[Data from robot episodes]
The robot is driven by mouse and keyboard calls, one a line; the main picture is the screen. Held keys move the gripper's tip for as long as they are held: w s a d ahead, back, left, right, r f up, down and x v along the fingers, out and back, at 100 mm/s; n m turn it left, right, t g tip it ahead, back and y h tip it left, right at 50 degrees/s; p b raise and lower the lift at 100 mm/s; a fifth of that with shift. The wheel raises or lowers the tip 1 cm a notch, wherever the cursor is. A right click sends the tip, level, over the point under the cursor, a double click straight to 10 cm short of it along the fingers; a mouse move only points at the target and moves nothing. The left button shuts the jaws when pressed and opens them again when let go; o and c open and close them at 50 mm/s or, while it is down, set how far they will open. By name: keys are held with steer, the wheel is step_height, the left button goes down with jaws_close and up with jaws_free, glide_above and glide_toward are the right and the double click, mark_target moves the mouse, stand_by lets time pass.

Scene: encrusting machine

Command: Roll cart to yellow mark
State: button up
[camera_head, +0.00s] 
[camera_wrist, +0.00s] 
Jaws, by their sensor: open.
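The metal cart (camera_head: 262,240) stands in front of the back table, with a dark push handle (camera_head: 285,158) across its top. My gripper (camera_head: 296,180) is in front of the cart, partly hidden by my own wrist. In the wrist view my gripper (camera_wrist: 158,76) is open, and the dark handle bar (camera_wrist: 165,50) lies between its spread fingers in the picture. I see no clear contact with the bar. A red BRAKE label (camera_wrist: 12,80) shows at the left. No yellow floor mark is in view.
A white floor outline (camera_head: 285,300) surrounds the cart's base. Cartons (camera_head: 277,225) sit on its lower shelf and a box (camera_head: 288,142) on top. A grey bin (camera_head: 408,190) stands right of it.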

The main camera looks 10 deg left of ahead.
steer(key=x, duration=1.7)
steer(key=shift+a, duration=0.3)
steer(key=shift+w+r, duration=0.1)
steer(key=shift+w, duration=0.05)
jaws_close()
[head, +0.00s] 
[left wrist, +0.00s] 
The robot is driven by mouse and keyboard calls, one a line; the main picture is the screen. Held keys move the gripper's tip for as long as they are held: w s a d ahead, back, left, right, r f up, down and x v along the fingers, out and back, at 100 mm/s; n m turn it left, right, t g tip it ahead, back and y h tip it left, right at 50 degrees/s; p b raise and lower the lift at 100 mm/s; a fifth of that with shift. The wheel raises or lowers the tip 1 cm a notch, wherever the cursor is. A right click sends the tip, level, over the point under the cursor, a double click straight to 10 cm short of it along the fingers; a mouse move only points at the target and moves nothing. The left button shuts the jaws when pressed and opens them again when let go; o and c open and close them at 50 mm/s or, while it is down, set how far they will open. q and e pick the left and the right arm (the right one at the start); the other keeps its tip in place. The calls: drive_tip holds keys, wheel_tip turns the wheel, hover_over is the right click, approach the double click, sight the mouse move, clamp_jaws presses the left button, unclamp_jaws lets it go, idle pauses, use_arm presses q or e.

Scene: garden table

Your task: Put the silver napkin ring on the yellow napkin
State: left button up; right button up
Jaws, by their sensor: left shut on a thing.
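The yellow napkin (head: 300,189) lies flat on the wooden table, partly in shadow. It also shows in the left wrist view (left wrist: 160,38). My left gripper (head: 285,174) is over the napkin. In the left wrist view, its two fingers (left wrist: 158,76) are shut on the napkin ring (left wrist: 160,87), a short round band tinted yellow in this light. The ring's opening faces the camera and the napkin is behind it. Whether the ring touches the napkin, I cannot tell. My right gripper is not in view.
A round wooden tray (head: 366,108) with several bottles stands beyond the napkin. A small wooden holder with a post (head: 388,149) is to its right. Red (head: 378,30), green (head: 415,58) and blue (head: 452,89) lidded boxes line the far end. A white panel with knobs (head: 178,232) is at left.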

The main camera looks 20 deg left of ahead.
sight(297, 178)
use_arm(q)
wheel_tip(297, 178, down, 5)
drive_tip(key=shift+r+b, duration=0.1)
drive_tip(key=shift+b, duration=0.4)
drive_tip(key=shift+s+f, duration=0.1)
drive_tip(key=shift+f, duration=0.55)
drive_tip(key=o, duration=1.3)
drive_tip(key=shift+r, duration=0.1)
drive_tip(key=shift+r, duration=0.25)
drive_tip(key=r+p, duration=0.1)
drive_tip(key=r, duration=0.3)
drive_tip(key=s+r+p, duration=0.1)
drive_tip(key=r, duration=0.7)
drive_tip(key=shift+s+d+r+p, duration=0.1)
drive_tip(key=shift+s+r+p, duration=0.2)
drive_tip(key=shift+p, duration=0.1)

OBJECTIVE — Copy every line exactly. Leave nothing out.

WRITTEN REPLY —
The robot is driven by mouse and keyboard calls, one a line; the main picture is the screen. Held keys move the gripper's tip for as long as they are held: w s a d ahead, back, left, right, r f up, down and x v along the fingers, out and back, at 100 mm/s; n m turn it left, right, t g tip it ahead, back and y h tip it left, right at 50 degrees/s; p b raise and lower the lift at 100 mm/s; a fifth of that with shift. The wheel raises or lowers the tip 1 cm a notch, wherever the cursor is. A right click sends the tip, level, over the point under the cursor, a double click straight to 10 cm short of it along the fingers; a mouse move only points at the target and moves nothing. The left button shuts the jaws when pressed and opens them again when let go; o and c open and close them at 50 mm/s or, while it is down, set how far they will open. By name: keys are held with steer, the wheel is step_height, the left button goes down with jaws_close and up with jaws_free, glide_above and glide_toward are the right and the double click, mark_target moves the mouse, stand_by lets time pass.

Scene: encrusting machine

Command: Roll cart to yellow mark
State: button up
[camera_head, +0.00s] 
[camera_wrist, +0.00s] 
Jaws, by their sensor: open.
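The metal cart (camera_head: 262,240) stands in front of the back table, with a dark push handle (camera_head: 285,158) across its top. My gripper (camera_head: 296,180) is in front of the cart, partly hidden by my own wrist. In the wrist view my gripper (camera_wrist: 158,76) is open, and the dark handle bar (camera_wrist: 165,50) lies between its spread fingers in the picture. I see no clear contact with the bar. A red BRAKE label (camera_wrist: 12,80) shows at the left. No yellow floor mark is in view.
A white floor outline (camera_head: 285,300) surrounds the cart's base. Cartons (camera_head: 277,225) sit on its lower shelf and a box (camera_head: 288,142) on top. A grey bin (camera_head: 408,190) stands right of it.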

The main camera looks 10 deg left of ahead.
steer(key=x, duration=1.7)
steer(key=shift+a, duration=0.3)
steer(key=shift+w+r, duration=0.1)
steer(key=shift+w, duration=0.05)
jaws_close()
[head, +0.00s] 
[left wrist, +0.00s] 
The robot is driven by mouse and keyboard calls, one a line; the main picture is the screen. Held keys move the gripper's tip for as long as they are held: w s a d ahead, back, left, right, r f up, down and x v along the fingers, out and back, at 100 mm/s; n m turn it left, right, t g tip it ahead, back and y h tip it left, right at 50 degrees/s; p b raise and lower the lift at 100 mm/s; a fifth of that with shift. The wheel raises or lowers the tip 1 cm a notch, wherever the cursor is. A right click sends the tip, level, over the point under the cursor, a double click straight to 10 cm short of it along the fingers; a mouse move only points at the target and moves nothing. The left button shuts the jaws when pressed and opens them again when let go; o and c open and close them at 50 mm/s or, while it is down, set how far they will open. q and e pick the left and the right arm (the right one at the start); the other keeps its tip in place. The calls: drive_tip holds keys, wheel_tip turns the wheel, hover_over is the right click, approach the double click, sight the mouse move, clamp_jaws presses the left button, unclamp_jaws lets it go, idle pauses, use_arm presses q or e.

Scene: garden table

Your task: Put the silver napkin ring on the yellow napkin
State: left button up; right button up
Jaws, by their sensor: left shut on a thing.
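The yellow napkin (head: 300,189) lies flat on the wooden table, partly in shadow. It also shows in the left wrist view (left wrist: 160,38). My left gripper (head: 285,174) is over the napkin. In the left wrist view, its two fingers (left wrist: 158,76) are shut on the napkin ring (left wrist: 160,87), a short round band tinted yellow in this light. The ring's opening faces the camera and the napkin is behind it. Whether the ring touches the napkin, I cannot tell. My right gripper is not in view.
A round wooden tray (head: 366,108) with several bottles stands beyond the napkin. A small wooden holder with a post (head: 388,149) is to its right. Red (head: 378,30), green (head: 415,58) and blue (head: 452,89) lidded boxes line the far end. A white panel with knobs (head: 178,232) is at left.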

The main camera looks 20 deg left of ahead.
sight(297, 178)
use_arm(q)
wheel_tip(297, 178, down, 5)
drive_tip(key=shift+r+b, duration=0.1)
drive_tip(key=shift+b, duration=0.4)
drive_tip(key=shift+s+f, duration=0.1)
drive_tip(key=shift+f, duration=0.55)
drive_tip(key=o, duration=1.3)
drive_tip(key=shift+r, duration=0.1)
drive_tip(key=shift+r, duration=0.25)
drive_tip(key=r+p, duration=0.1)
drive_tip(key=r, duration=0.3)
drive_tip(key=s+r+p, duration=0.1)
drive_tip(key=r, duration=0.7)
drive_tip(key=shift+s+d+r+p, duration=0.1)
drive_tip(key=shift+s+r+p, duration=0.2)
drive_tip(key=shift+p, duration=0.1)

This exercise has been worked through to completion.